С большим трудом удалось нам убедить толстую хозяйку с огненного цвета волосами, выбивающимися из-под шелковой повязки, что Бубулька представляет исключение из всех собак и что поэтому несправедливо считать ее псом. «Пес лает и неопрятен, а она никогда». <…>
В то время еще не было в употреблении ружей, заряжающихся с казенной части, и Тургенев, конечно, был прав, пользуясь патронташем с набитыми заранее патронами, тогда как я заряжал свое ружье из пороховницы с меркою и мешка дробовика, называемого у немцев Schrot-Beutel, причем заряды приходилось забивать или нарубленными из шляпы кружками, или просто войлоком, припасенным в ягдташе. У меня не было, как у Тургенева, с собою охотников, заранее изготовляющих патроны; а когда при отъезде на охоту необходимо запасаться, сверх переменного белья, всеми ружейными принадлежностями, то отыскивать что-либо в небольшом мешке весьма хлопотливо и неудобно, и Борисов очень метко обозвал это занятие словами: «тыкаться зусенцами». Конечно, такое заряжение шло медленнее, и когда Тургеневу приходилось поджидать меня, он всегда обзывал мои снаряды «сатанинскими». Помню однажды, как собака его подняла выводок тетеревей, по которому он дал два промаха и который затем налетел на меня. Два моих выстрела были также неудачны навстречу летящему выводку, который расселся по низкому можжевельнику, между Тургеневым и мною. Что могло быть удачнее такой неудачи? Можно ли было выдумать что-либо великолепнее предстоящего поля? Стоило только поодиночке выбирать рассеявшихся тетеревей. Тургенев поспешно зарядил свое ружье, подозвав к ногам Бубульку, и кричал издали мне, торопливо заряжавшему ружье: «Опять эти сатанинские снаряды! Да не отпускайте свою собаку! Не давайте ей слоняться! Ведь она может наткнуться на тетеревей, и тогда придется себе опять кишки рвать». <…>
Помню, что в первый день мы охотились в два приема, то есть вернулись к часу, на время самой жары, домой к обеду, а в пять часов отправились снова на вечернее поле. В первый день я, к величайшей гордости, обстрелял всех, начиная с Тургенева, стрелявшего гораздо лучше меня. Помнится, я убил двенадцать тетеревей в утреннее и четырех – в вечернее поле. Чтобы облегчить дичь, которую мы для ношения отдавали проводникам, мы потрошили ее на привале и набивали хвоей. А на квартире поваренок немедля обжаривал ее и клал в заранее приготовленный уксус. Иначе не было возможности привезти домой дичины.

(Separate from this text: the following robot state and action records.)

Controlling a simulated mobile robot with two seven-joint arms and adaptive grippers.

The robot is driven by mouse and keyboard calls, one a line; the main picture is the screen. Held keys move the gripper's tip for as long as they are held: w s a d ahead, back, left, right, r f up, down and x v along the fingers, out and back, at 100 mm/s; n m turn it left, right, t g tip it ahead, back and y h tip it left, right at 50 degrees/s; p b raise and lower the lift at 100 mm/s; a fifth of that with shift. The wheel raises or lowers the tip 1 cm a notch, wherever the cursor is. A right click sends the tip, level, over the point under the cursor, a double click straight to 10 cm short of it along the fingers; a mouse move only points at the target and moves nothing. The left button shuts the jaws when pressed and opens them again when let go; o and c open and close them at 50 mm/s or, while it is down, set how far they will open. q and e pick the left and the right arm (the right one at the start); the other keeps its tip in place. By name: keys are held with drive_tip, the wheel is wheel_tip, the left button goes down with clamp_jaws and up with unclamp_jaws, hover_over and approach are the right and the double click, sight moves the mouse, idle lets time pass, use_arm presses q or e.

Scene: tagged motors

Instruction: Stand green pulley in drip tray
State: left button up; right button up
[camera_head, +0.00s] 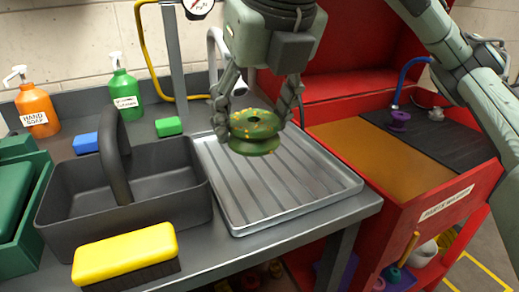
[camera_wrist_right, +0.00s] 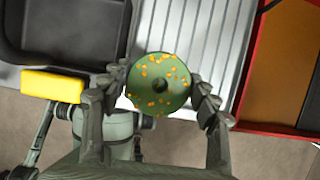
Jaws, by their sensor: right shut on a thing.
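The green pulley (camera_head: 254,130) is a grooved disc with a centre hole and orange-yellow specks. My right gripper (camera_head: 256,118) is shut on it, with a finger on each side. In the head view the pulley appears over the metal drip tray (camera_head: 330,182), near its back left part; the tray's ribbed floor looks bare. In the right wrist view the pulley (camera_wrist_right: 158,84) sits between the fingers (camera_wrist_right: 160,100), its specked round face toward the camera. The gap between pulley and tray is hard to judge.
A dark caddy (camera_head: 180,207) with a tall handle stands left of the tray, and a yellow brush (camera_head: 125,254) lies in front of it. Orange (camera_head: 36,108) and green bottles (camera_head: 126,88) stand behind. A red parts washer (camera_head: 395,195) borders the tray's right, with a purple pulley (camera_head: 399,118).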

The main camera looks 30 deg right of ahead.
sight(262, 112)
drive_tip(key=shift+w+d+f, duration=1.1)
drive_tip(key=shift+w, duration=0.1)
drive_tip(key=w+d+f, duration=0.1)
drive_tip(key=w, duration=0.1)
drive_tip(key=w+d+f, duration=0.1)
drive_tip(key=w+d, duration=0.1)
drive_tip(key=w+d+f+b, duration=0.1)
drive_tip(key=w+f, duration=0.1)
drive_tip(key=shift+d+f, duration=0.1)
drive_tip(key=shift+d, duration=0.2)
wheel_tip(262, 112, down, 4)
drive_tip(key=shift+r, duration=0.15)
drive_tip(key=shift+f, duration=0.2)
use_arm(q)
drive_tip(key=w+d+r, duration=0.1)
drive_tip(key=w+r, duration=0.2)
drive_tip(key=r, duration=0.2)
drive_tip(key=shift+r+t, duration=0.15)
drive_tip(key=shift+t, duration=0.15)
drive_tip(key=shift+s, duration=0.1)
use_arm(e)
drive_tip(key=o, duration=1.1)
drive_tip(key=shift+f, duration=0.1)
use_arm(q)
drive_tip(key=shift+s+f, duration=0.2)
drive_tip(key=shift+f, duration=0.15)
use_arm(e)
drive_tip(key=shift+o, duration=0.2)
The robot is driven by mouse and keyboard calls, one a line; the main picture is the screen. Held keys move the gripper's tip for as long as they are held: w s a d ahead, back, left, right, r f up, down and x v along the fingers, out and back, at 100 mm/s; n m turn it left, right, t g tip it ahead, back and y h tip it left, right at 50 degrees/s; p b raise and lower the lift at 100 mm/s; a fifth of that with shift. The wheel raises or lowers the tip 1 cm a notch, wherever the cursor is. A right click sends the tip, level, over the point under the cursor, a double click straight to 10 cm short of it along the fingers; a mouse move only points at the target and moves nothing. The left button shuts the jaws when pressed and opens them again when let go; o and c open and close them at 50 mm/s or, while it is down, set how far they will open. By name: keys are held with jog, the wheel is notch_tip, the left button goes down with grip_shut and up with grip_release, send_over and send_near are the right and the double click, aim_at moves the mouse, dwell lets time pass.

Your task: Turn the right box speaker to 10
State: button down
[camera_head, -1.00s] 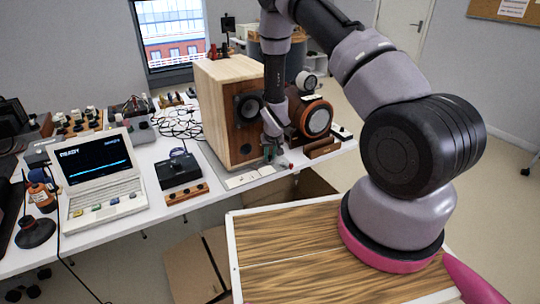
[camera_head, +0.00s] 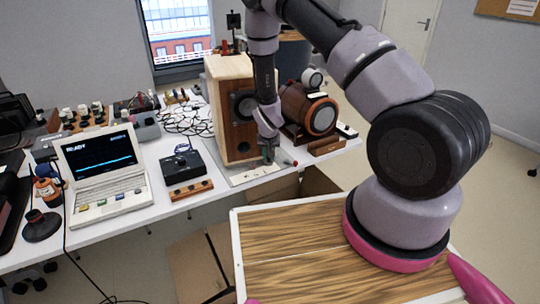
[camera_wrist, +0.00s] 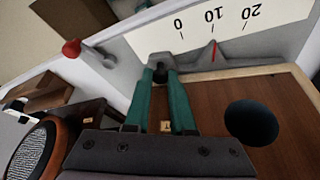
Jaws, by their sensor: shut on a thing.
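The wooden box speaker (camera_head: 238,142) stands upright near the table's front edge. In the wrist view its brown front panel (camera_wrist: 215,100) has a dark round opening. A white scale (camera_wrist: 240,35) marked 0, 10 and 20 lies in front of it. A red pointer (camera_wrist: 213,50) stands at about 10. My gripper (camera_head: 268,158) is low in front of the speaker. In the wrist view its green fingers (camera_wrist: 161,68) are shut on a small dark knob (camera_wrist: 160,76), mostly hidden between the tips, left of the pointer.
A round-fronted speaker (camera_head: 322,118) stands to the right. A red-tipped lever (camera_wrist: 71,48) sticks out left of my fingers in the wrist view. A black device (camera_head: 181,167) and a laptop (camera_head: 100,160) stand left on the white table. Cables lie behind.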

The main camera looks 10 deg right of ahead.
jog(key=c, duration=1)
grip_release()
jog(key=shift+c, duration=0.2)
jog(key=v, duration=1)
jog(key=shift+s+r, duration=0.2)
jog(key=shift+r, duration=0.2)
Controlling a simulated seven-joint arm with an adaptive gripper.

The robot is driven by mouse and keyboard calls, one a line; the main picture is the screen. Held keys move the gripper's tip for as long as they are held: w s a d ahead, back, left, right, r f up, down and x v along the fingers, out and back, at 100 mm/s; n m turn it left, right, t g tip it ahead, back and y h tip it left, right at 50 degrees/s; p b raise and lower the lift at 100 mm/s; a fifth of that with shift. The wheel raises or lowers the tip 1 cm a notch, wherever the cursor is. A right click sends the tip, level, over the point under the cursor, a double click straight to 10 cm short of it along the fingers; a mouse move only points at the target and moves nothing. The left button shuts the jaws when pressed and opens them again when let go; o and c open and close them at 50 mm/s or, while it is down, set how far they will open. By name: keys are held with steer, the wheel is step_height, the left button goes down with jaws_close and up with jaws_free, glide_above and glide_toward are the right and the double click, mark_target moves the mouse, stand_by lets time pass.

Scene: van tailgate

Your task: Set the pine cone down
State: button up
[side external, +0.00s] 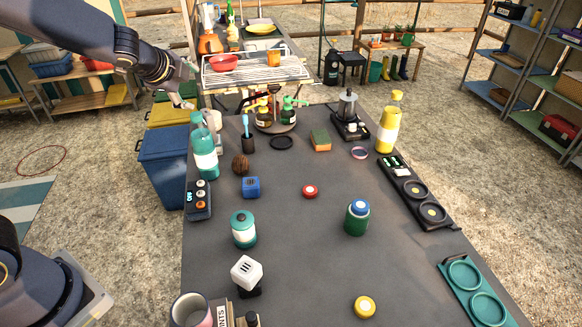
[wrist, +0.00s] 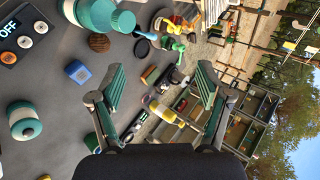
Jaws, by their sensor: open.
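The pine cone (side external: 240,164) is brown and rests on the grey table, towards its left side, behind the blue cube and close to the teal bottle. It also shows in the wrist view (wrist: 99,42), at the upper left, apart from the fingers. My gripper (side external: 187,101) is up in the air at the upper left in the side external view, beyond the left edge of the table and above the bins. In the wrist view my gripper (wrist: 160,88) has its two fingers spread wide with nothing between them.
Near the pine cone stand the blue cube (side external: 251,187), the teal bottle (side external: 204,152) and a dark cup with a brush (side external: 249,142). A teal-lidded jar (side external: 243,229) and a green jar (side external: 356,218) stand nearer the front. The table's middle is mostly clear around a red button (side external: 310,191).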

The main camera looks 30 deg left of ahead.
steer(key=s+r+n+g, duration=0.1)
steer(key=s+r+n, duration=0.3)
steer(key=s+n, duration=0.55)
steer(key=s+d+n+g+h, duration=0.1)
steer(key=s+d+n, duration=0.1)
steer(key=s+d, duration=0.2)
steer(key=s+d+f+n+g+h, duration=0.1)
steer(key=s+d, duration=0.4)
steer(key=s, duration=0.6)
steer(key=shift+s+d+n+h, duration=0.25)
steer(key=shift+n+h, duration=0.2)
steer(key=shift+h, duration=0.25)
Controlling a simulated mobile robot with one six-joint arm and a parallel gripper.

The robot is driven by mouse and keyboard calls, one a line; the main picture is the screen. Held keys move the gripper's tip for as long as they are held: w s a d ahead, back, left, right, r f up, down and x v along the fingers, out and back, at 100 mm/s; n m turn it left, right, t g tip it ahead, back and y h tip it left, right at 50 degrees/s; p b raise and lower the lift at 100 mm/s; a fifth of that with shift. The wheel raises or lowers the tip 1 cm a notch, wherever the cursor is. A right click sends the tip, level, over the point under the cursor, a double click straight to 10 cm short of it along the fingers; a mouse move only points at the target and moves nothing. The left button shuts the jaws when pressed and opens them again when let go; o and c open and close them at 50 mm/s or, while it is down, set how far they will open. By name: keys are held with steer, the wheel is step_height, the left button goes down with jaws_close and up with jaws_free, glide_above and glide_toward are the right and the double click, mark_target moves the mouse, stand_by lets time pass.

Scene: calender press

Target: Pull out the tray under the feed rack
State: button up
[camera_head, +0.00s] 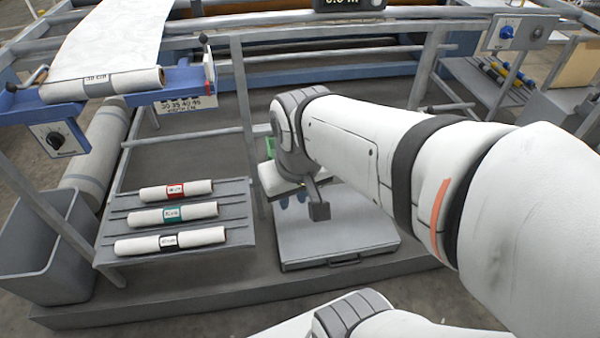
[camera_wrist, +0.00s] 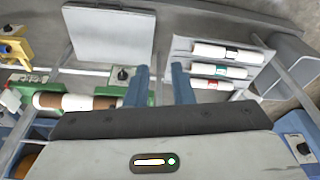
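A flat grey tray (camera_head: 345,236) with a dark handle (camera_head: 345,262) on its front edge lies low on the dark platform, to the right of the slatted roll rack (camera_head: 236,222). It also shows in the wrist view as a pale panel (camera_wrist: 108,38) at the upper left. My gripper (camera_wrist: 158,82) is open, its two blue fingers apart with nothing between them. In the head view my gripper (camera_head: 292,200) hangs above the tray's back left part, partly hidden by my wrist. It appears apart from the handle. My arm hides the tray's back right area.
The rack holds white rolls with red, green and black labels (camera_head: 172,240). A grey bin (camera_head: 60,262) stands at the far left. Frame posts (camera_head: 244,120) rise behind the rack. A green fixture (camera_wrist: 128,90) with a knob sits near my fingers in the wrist view.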

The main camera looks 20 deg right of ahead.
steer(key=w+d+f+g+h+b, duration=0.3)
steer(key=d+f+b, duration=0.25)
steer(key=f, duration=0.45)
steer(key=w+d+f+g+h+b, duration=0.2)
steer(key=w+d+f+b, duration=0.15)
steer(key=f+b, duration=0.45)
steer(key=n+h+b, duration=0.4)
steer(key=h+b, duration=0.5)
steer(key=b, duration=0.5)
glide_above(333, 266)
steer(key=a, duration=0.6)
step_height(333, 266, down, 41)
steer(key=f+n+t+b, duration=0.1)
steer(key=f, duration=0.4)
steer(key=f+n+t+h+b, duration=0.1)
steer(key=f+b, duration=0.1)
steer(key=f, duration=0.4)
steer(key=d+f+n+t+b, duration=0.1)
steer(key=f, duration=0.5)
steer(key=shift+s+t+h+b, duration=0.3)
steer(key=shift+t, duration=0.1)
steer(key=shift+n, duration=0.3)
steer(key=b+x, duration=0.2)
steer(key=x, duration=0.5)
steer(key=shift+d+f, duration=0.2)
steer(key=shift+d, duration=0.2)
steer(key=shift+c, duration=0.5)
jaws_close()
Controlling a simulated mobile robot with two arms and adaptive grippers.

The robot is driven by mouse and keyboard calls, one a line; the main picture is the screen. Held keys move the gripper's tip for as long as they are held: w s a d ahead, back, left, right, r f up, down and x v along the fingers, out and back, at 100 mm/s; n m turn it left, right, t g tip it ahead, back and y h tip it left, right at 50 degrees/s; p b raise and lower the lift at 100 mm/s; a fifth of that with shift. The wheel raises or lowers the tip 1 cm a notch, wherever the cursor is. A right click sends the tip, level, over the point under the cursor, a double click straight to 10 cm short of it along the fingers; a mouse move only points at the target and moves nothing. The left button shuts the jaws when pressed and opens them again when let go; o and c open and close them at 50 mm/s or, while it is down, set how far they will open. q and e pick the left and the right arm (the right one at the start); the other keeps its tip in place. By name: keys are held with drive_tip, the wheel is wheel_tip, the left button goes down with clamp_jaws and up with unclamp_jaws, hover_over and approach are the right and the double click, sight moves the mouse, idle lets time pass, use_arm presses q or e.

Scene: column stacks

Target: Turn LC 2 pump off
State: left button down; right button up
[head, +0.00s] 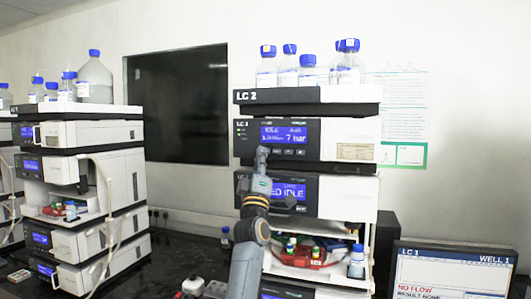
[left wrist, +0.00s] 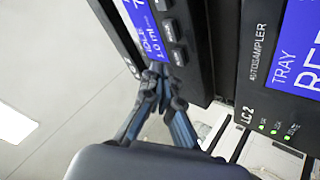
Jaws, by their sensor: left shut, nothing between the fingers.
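The LC 2 stack (head: 305,96) stands in the middle of the head view. Its pump module (head: 350,141) is just under the top tray, with a lit blue display (head: 284,134) that seems to read idle and 7 bar. The left wrist view shows this display (left wrist: 150,28) reading IDLE, with a column of dark buttons (left wrist: 173,31) beside it. My left gripper (head: 263,153) is shut and empty, its tips close to the lower left of the pump panel. In the left wrist view the closed fingertips (left wrist: 160,76) are near the panel's edge; contact cannot be told. My right gripper is not in view.
The autosampler display (left wrist: 300,45) is right below the pump. Blue-capped bottles (head: 288,66) stand on top of the stack. Another stack (head: 100,130) is at left, and a monitor (head: 452,270) reading NO FLOW is at lower right. Small vials (head: 310,252) sit in an open bay.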

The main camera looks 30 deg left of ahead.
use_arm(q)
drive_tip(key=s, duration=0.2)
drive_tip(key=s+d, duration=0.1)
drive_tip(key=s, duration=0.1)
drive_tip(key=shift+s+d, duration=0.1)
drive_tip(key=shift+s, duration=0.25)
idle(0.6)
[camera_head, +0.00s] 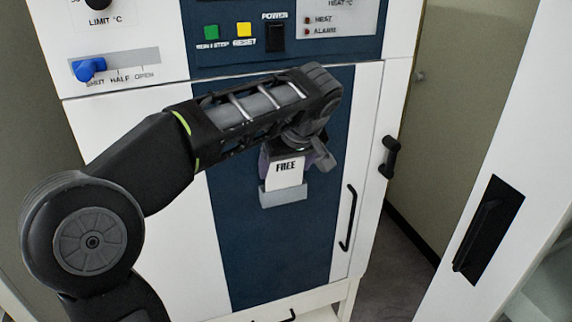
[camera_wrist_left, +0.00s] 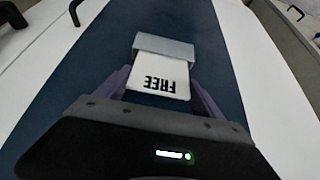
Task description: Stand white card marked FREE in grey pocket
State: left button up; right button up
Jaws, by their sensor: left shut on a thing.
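The white card marked FREE (camera_head: 285,173) is upright in front of the dryer's blue panel, its lettering facing out. The grey pocket (camera_head: 284,195) is on that panel, directly below the card. The card's lower edge meets the pocket's top edge; I cannot tell how far it is inside. My left gripper (camera_head: 291,158) is shut on the card, at its upper part. In the left wrist view the card (camera_wrist_left: 160,82) lies between the purple fingers, and its far end meets the pocket (camera_wrist_left: 165,46). My right gripper is not in view.
The freeze dryer has a blue lever (camera_head: 88,69), a green button (camera_head: 211,32), a yellow button (camera_head: 244,29) and a black power switch (camera_head: 275,38) above. A black door handle (camera_head: 348,218) and a latch (camera_head: 389,157) are right of the pocket. A white door with a black handle (camera_head: 488,228) stands farther right.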

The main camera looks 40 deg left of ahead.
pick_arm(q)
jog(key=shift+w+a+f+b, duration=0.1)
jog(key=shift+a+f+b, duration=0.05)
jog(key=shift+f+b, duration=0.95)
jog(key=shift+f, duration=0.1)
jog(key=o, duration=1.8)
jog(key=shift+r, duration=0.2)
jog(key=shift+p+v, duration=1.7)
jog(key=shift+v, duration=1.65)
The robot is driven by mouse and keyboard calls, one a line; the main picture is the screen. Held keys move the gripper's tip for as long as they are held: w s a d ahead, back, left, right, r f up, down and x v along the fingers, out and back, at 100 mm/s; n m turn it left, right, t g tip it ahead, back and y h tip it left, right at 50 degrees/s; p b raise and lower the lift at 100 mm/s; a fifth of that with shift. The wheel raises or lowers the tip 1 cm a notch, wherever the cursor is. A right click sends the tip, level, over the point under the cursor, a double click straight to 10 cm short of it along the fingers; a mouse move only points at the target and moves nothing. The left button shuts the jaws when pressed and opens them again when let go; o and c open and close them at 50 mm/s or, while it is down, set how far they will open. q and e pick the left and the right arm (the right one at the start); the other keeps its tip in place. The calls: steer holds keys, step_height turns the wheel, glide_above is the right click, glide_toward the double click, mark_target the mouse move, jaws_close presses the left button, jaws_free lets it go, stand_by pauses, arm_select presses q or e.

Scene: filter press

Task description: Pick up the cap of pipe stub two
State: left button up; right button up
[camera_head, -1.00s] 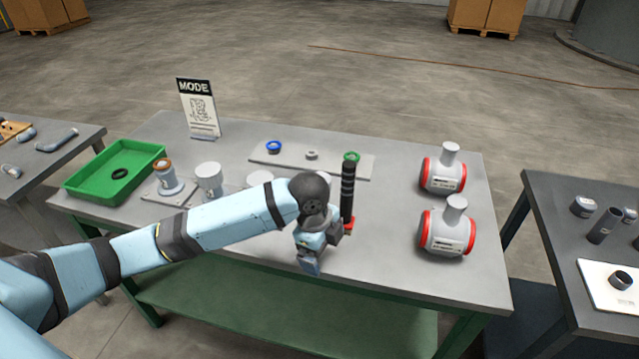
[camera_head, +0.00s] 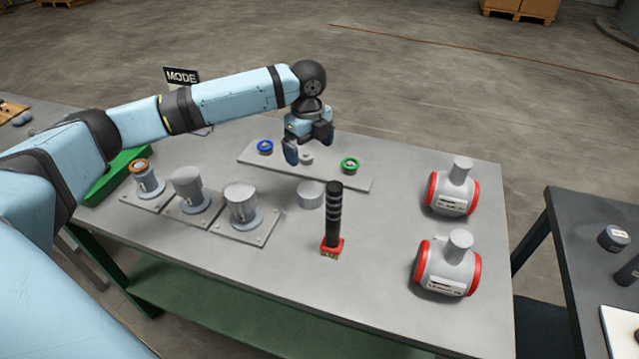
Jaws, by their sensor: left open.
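Three grey pipe stubs stand in a row on square plates. The left stub (camera_head: 148,184) has a brown-orange ring at its top. The middle stub (camera_head: 187,190) and the right stub (camera_head: 242,208) have wide, flat grey tops that look like caps; I cannot read any numbers. A loose grey cap-like cylinder (camera_head: 310,195) stands on the table right of the stubs. My left gripper (camera_head: 307,149) is open and points down at the light strip behind that cylinder. Its fingers are around or just above a small grey ring (camera_head: 306,158); I cannot tell if they touch. My right gripper is not in view.
The strip (camera_head: 330,176) also carries a blue ring (camera_head: 265,147) and a green ring (camera_head: 350,165). A black-handled tool (camera_head: 334,220) stands upright near the front. Two red-ended grey housings (camera_head: 453,190) (camera_head: 446,265) are at the right. My left arm partly covers a green tray (camera_head: 97,187).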

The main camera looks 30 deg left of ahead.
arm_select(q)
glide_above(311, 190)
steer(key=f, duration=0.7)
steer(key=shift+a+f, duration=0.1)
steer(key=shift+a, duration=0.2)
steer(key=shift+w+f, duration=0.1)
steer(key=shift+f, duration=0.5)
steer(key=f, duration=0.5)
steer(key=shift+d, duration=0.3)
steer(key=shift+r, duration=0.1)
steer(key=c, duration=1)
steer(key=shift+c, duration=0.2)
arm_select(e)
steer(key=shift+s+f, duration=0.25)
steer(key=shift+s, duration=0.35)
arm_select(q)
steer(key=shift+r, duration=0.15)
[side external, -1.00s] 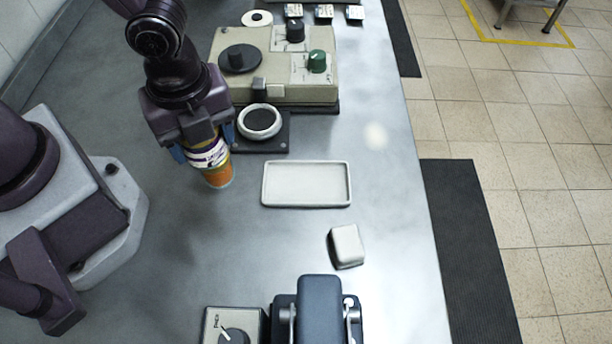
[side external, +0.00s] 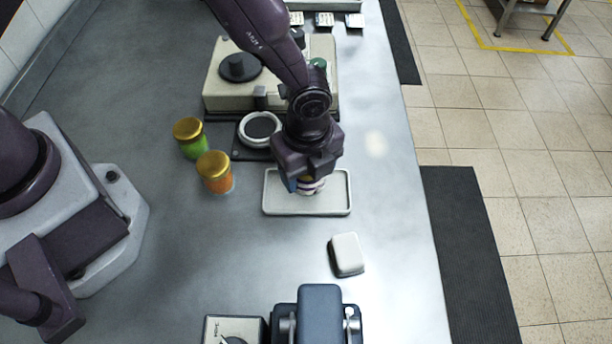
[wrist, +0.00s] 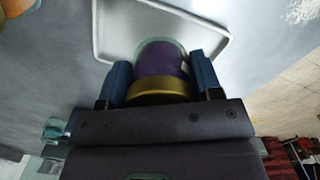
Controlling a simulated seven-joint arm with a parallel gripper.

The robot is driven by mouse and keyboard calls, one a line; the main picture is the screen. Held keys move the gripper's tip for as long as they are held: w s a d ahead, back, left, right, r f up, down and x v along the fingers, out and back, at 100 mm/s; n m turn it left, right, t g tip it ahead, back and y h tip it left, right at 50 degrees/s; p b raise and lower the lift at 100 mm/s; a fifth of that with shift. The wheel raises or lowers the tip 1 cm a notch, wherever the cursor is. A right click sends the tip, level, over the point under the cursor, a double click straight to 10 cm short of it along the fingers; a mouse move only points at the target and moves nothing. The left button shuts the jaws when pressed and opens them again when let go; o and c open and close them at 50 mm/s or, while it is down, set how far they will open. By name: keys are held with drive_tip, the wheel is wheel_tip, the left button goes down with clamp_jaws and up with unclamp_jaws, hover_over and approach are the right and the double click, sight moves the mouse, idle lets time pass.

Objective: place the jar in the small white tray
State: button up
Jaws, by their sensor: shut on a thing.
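The small white tray (side external: 275,207) lies on the steel counter, below the jar in the side view.
An orange jar (side external: 217,178) and a green jar (side external: 190,145), both gold-lidded, stand left of the tray. A beige device (side external: 225,95) with knobs and a round ring (side external: 245,132) are behind. A white block (side external: 347,254) sits in front. The counter's right side is clear.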

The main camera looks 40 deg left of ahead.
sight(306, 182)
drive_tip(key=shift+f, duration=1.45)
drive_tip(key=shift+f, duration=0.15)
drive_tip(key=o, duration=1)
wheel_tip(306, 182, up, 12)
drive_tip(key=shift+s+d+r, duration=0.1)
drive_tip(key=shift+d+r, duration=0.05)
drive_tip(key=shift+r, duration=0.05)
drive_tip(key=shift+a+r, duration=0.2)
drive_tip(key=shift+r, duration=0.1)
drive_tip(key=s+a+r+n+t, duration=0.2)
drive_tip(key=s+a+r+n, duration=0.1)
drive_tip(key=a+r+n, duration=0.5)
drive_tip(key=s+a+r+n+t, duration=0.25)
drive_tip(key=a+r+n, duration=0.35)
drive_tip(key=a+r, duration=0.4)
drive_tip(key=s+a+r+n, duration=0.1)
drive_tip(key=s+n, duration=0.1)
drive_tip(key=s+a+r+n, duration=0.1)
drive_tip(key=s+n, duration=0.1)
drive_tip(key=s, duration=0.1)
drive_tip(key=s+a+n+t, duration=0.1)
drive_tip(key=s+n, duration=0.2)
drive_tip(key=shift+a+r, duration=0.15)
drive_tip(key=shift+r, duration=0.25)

Нельзя не вспомнить о наших привалах в лесу. В знойный июльский день при совершенном безветрии открытые гари, на которых преимущественно держатся тетерева, напоминают своею температурой раскаленную печь. Но вот проводник ведет вас на дно изложины, заросшей и отененной крупным лесом. Там между извивающимися корнями столетних елей зеленеет сплошной ковер круглых листьев, и когда вы раздвинете их прикладом или веткою, перед вами чернеет влага, блестящая, как полированная сталь. Это лесной ручей. Вода его так холодна, что зубы начинают ныть, и можно себе представить, как отрадна ее чистая струя изнеможенному жаждой охотнику.
И. Рында:
Если первый выстрел был удачен, остальные шли как по маслу; Иван Сергеевич делался в это время необыкновенно веселым; его шуткам и конца не было. Редко можно было найти такого душевного и предупредительного сотоварища… Но стоило только Ивану Сергеевичу первый раз «пропуделять» (не попасть в цель), он делался неузнаваемым: сердился, нервничал, капризничал – именно капризничал – как женщина. Понятно, что в таком состоянии выстрелы следовали один неудачнее другого, и Иван Сергеевич все обвинял: и ружье, и погоду, и дичь; но, Боже упаси, только не самого себя! За каждым промахом он только и твердил: «Так уж и пойдет у меня, коли я не попал в первый раз; так уж и пойдет, так и пойдет!»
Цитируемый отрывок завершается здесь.